Jan 12,2007 00:00
"I do not like them in a box.
I do not like them with a fox.
I do not like them in a house.
I do not like them with a mouse.
I do not like them here or there.
I do not like them anywhere.
I do not like green eggs and ham.
I do not like them, Sam-I-am."
So says the morose and irritable friend who refuses to eat Sam's favorite dish. The wonderful story, first published by Dr. Seuss in 1960, illustrates the dilemma of foodies, like Sam, when they try to get nonfoodie friends to try "exotic" dishes. Sometimes, as in Seuss' tale, the foodies succeed in opening friends' eyes to glorious new flavors and culinary pleasures.

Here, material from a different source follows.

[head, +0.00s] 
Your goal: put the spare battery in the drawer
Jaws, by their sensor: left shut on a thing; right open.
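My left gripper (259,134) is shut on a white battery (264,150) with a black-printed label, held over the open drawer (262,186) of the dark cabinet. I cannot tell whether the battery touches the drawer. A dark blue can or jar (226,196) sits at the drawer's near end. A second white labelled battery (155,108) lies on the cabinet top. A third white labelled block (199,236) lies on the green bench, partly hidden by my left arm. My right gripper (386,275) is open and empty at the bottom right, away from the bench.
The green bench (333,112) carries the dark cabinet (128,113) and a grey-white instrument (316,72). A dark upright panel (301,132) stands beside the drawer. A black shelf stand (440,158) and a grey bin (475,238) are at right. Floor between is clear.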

"Green Eggs and Ham" is one of Dr. Seuss's most popular "Beginners Books" written using just 50 different words - 48 of which only have one syllable. It was the result of a bet between Seuss (Theodor Geisel) and legendary publisher Bennett Cerf, who wagered $50 that Seuss could not write a book using only 50 words. We do not know if Cerf ever paid the bet.

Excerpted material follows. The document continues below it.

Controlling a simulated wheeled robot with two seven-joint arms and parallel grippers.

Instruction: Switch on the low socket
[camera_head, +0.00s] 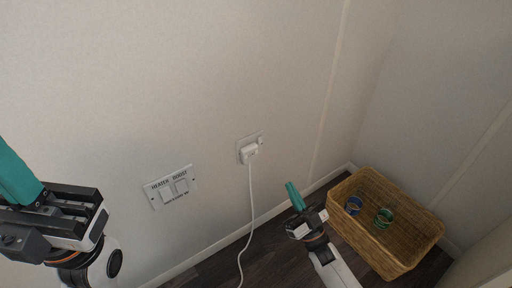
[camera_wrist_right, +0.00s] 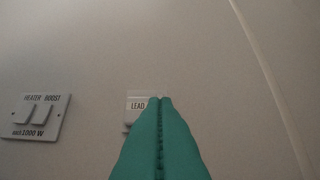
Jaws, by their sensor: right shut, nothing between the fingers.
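The low socket (camera_head: 241,144) is a white plate on the wall with a white plug (camera_head: 249,153) in it and a small rocker switch (camera_head: 260,140) at its upper right. In the right wrist view a label reading LEAD (camera_wrist_right: 136,105) shows, and the rest there is largely hidden behind my fingers. My right gripper (camera_head: 290,185) is shut and empty, below and right of the socket in the head view, apart from it. Its teal fingers (camera_wrist_right: 160,99) point toward the wall. My left gripper (camera_head: 12,172) is at the left edge, its fingertips cut off.
A double switch plate marked HEATER and BOOST (camera_head: 172,187) is left of the socket, also in the wrist view (camera_wrist_right: 36,117). A white cord (camera_head: 252,205) hangs from the plug to the floor. A wicker basket (camera_head: 400,260) with blue and green rolls stands in the right corner.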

During his illustrious career, Geisel made many references to wacky food creations. These fanciful foodstuffs led foodie, teacher, cookbook author and mother of four, Georgeanne Brennan, to consider a cookbook featuring green eggs and ham and other Seuss dishes.
She and illustrator Frankie Frankeny pored through the entire 44 book Seuss collection to come up with dishes for their just-published children's cookbook, "Green Eggs and Ham: Yots in Pots and Schlottz's Knots, Who-Roast-Beat, 'Fritz-Fed Fred' Food Feast, Moose Juice and Goose Juice - Recipes inspired by Dr. Seuss" (Random House, $16.95).
"I've always wondered what green eggs and ham would really taste like and what Dr. Seuss had in mind when he concocted them," Brennan writes in her cookbook introduction.
It was important for Brennan that the recipes not only be zany and fun, but be deliciously good and healthy, too.
She writes, "If you, like Sam-I-am, also like green eggs and ham, you will like these green guacamole eggs and green glazed ham - just try them. You can make the guacamole as mild or spicy as you like.
"If you don't want to cook a whole ham," Brennan continues. "Try making a tablespoon or two of the glaze for a slice of ham. You can eat them here or there. You can eat them anywhere."
The perfect drink for this adventurous breakfast combo is a sparkling rose. It is as deliciously fun and unpretentious as the meal. We've selected one of our favorite sparklers, a 2003 Schramsberg Brut Rose ($30). It boasts tropical fruit and strawberry flavors with a crisp acidity and clean finish.
For the kids there is also a perfect pairing - just mix a little cranberry juice into some sparkling water.
Schramsberg is located on a Napa Valley mountainside near St. Helena. It is one of the oldest wineries in the wine country founded by German winemaker Joseph Schram in the mid-1800s. Robert Lewis Stevenson immortalized the winery in his journal, admitting that he had tasted 18 different wines. The journal was the basis for his book, "The Silverado Squatters."
GREEN EGGS AND HAM
1 (8- to 10-pound) fully cooked and smoked ham
1 cup apple or mint jelly
3 medium tomatillos, husked and minced
1 cup minced cilantro leaves, or 1/2 cup minced cilantro leaves and 1/2 cup minced parsley leaves
4 ripe avocados, halved and pitted
Juice of 2 to 3 limes
1 teaspoon salt
2 tablespoons white onion, minced (optional)
2 serrano chilies, seeded and minced (optional)
4 ounces butter or 3 tablespoons extra-virgin olive oil or other light cooking oil, such as canola or sunflower
12 pasteurized eggs (see note)
Yields 12 servings.
To prepare ham: Heat ham following package instructions. Let cool to almost room temperature, about 20 minutes.
Mix together jelly and tomatillos to make glaze. Spread all over ham except cut side.
Using your hands, gently pat cilantro, or cilantro and parsley, into glaze until it is solid green.
To prepare eggs: Scoop avocado flesh into bowl, mash with fork. Add lime juice, salt and, if using, onions and chilies. Mix again.
In large frying pan over medium heat, melt butter or oil. When hot, crack eggs into pan.
Cover pan and cook until yolks have pale white film over them and areslightly to very firm.
With spatula, gently slide eggs onto plates or serving platter. Spoon guacamole over each yolk. Serve immediately.
Note: Pasteurization is necessary for safety when egg yolks are not fully cooked.